Na Paraíba, os intelectuais mais dotados, já lidos nos filósofos da
natureza, formavam rodas para discutir o sexo dos anjos, ou mesmo,
se o diabo é tão feio como o pintam. Os menos letrados, os que ainda
não tinham qualquer convicção filosófica, faziam praça de livres
pensadores. O beatério era o último reduto do catolicismo. Até no
Piauí, segundo o depoimento de Cristino Castelo Branco, em seu livro
Frases e Notas, firmava-se o conceito, aliás bem pouco lisonjeiro,
de que católico era sinônimo de burro.
Nas rodas que se faziam na Paraíba, Augusto pouco falava. Esquisitão
que era, ficava a escutar os companheiros, o pensamento ao longe, o
queixo apoiado no cabo do guarda-chuva. Um que foi seu colega de
estudos e morou com ele na mesma pensão em Recife, José Américo de
Almeida, disse-me certa vez que só depois de formado foi que veio a
conhecê-lo direito. Ainda na fase preparatória de estudos, o
rapazelho sorumbático deu asas ao pensamento nos conflitos entre a
consciência e o sentimento, isto é, entre o mundo da forma e o mundo
da razão, como se desconhecesse ou procurasse desconhecer a parte
subjectiva de si mesmo. Embora educado na religião católica,
emancipou-se dela intelectualmente, influenciado pelos naturalistas
e evolucionistas do século. A matéria em sua essência
afigurava-se-lhe tão misteriosa como a força, confundidas ambas na
unidade cósmica. Desta forma, em sua, dupla feição de filósofo e de
poeta, tentou o milagre de reduzir a um campo único a ciência e a
arte. Realizou de fato esse milagre em estrofações de profunda força
conceptiva e de cunho tão pessoal que toda a sua produção traz a
marca do autor — a eurritmia musicada dos decassílabos. Imitá-lo
seria obra grosseira de pastiche. Quem já o leu uma vez, como bem
observa Cavalcanti Proença, facilmente o identifica, ouvindo a
citação de dois versos seus tomados ao acaso.

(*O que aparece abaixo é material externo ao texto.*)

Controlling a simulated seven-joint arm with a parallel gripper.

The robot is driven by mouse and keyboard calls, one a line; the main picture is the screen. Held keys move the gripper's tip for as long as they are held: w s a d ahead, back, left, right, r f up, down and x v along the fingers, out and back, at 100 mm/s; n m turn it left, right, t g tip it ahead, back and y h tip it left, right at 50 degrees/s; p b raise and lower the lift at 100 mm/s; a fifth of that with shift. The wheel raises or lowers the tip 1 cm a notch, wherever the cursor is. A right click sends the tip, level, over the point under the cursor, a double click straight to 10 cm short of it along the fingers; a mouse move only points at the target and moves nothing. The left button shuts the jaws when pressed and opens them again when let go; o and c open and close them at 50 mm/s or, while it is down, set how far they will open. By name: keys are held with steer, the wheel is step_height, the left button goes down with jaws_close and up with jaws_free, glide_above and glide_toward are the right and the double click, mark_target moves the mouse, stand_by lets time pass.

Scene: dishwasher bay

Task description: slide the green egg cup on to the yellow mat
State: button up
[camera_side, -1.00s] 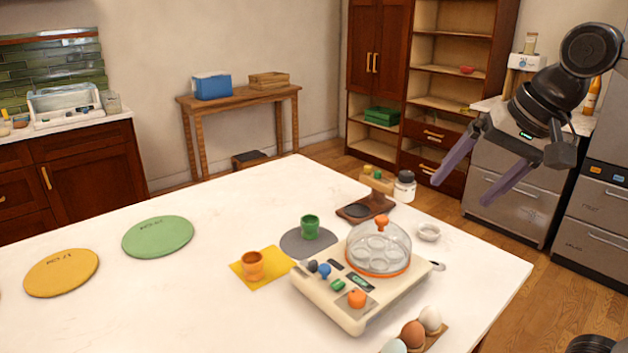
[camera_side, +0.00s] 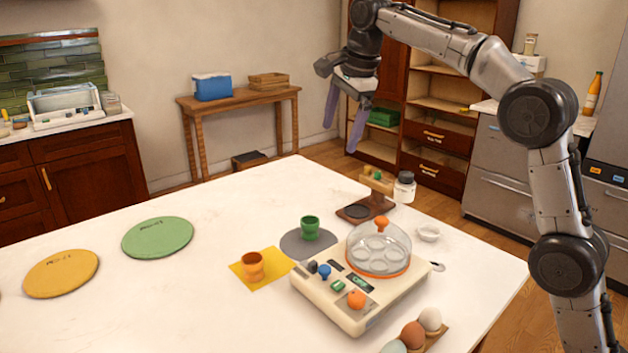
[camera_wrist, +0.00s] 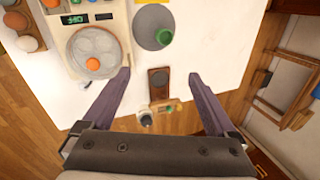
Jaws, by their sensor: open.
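The green egg cup (camera_side: 310,229) stands upright on a round grey mat (camera_side: 290,244). The square yellow mat (camera_side: 242,271) lies just left of the grey mat and carries an orange egg cup (camera_side: 253,267). My gripper (camera_side: 342,137) is open and empty, well above the table's far edge, its fingers pointing down. In the wrist view, my gripper (camera_wrist: 158,73) has its fingers spread either side of a dark wooden board, and the green egg cup (camera_wrist: 164,36) shows beyond the fingertips, on the grey mat (camera_wrist: 146,28).
An egg cooker (camera_side: 345,310) with a clear domed lid stands right of the mats. Round green (camera_side: 157,238) and yellow (camera_side: 62,273) pads lie left. The table between is clear.

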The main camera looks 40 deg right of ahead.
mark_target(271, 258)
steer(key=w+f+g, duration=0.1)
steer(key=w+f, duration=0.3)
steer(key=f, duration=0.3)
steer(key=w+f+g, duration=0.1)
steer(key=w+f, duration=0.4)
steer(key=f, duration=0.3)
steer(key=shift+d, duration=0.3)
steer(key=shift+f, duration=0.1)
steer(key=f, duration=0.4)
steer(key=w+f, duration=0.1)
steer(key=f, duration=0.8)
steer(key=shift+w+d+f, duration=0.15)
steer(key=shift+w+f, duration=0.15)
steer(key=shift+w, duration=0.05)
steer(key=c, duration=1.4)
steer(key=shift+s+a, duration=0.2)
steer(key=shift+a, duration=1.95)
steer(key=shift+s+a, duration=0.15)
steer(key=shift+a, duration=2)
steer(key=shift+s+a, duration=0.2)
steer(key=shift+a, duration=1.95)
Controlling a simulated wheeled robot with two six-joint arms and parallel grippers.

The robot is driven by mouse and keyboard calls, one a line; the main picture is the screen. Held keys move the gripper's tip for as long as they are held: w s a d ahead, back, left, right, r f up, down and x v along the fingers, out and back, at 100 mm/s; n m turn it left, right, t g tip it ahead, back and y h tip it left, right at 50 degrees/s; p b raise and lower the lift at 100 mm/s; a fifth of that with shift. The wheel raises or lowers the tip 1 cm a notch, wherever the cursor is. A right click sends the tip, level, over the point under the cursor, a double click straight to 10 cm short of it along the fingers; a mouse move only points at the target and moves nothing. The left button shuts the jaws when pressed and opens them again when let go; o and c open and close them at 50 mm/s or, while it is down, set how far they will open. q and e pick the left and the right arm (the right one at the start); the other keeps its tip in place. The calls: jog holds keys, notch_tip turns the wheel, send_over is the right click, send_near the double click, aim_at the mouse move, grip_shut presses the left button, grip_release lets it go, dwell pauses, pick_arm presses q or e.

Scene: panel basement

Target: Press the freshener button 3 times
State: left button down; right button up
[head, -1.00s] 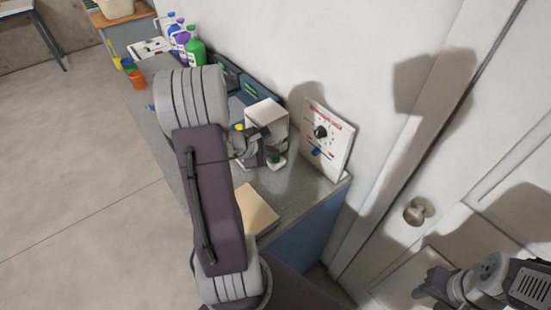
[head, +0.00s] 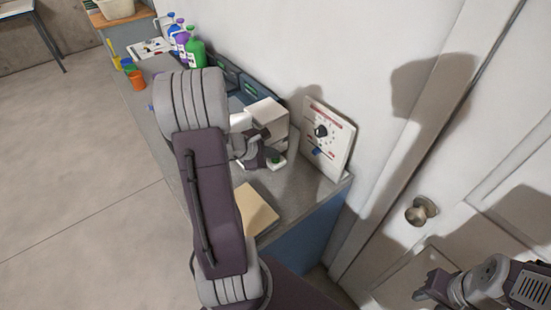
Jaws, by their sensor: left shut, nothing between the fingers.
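A small white unit with a green top (head: 277,161) sits on the grey counter, just in front of a white box (head: 267,117). I cannot tell for sure which of these is the freshener. My left gripper (head: 266,158) is shut and empty, low over the counter. Its fingertips are close beside the green-topped unit; whether they touch it I cannot tell. My left arm hides part of the counter. My right gripper (head: 428,290) is at the lower right, in front of the door, away from the counter; its jaw opening is unclear.
A white panel with a black knob (head: 321,131) leans against the wall at the counter's right end. A tan board (head: 255,210) lies near the front edge. Bottles, including a green one (head: 195,53), and an orange cup (head: 137,80) stand farther back. A door knob (head: 421,211) is at right.

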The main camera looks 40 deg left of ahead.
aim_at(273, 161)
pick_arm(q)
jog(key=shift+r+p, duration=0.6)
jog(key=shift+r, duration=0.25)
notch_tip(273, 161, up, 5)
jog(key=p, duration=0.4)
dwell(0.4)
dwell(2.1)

Aos 17 anos, naquela mesma idade em que, trinta anos antes, Rimbaud
escrevera Bateau ivre, Augusto compôs Monólogos de uma Sombra, poema
que abre o Eu e Outras Poesias. Não sei se Augusto leu alguma vez
Rimbaud, mas há casos em que a vidência poética de um é manifesta no
outro. Em Monólogos de uma Sombra é a Sombra que fala e a Sombra é o
eu do poeta, Em Bateau ivre quem fala é o barco ébrio e conta a sua
derrota, que é a derrota da humanidade. Não há, todavia, nas duas
composições uma coincidência de temas, mas há paralelismo de
símbolos e de força criadora. Vejamos, como amostra, as duas
primeiras estrofes dos Monólogos:
Sou uma Sombra. Venho de
outras eras,
Do cosmopolitismo das moneras...
Pólipo de recônditas reentrâncias,
Larva do caos telúrico, procedo
Da escuridão do cósmico segredo,
Da substância de todas as substâncias.
A simbiose das coisas me equilibra.
Em minha ignota mônada, ampla, vibra
A alma dos movimentos rotatórios...
E é de mim que decorrem, simultâneas,
A saúde das forças subterrâneas,
E a morbidez dos seres ilusórios!
E por aí vai, numa caminhada de 31 estâncias, 186 versos, e—crente
no tema, terso na linguagem, incomparável na forma musicada. O
aspecto conceptual do poema, fundado na unidade cósmica, bem mostra
a preocupação indagativa do poeta de penetrar a coisa em si. É a sua
confissão de f transformista. Por ela vai buscar-se no mundo informe
da vida planetária, na larva que procede do caos telúrico, e vem
vindo como uma monera através de milhões de anos. Nessa ânsia de
penetrar a vida fenomênica das formas, identifica-se na substância
primeva, que passou do reino vegetal para o animal, depois de
infinitas transformações. A partir da monera, chega aos seres mais
complexos, por força das sucessivas mutações da matéria.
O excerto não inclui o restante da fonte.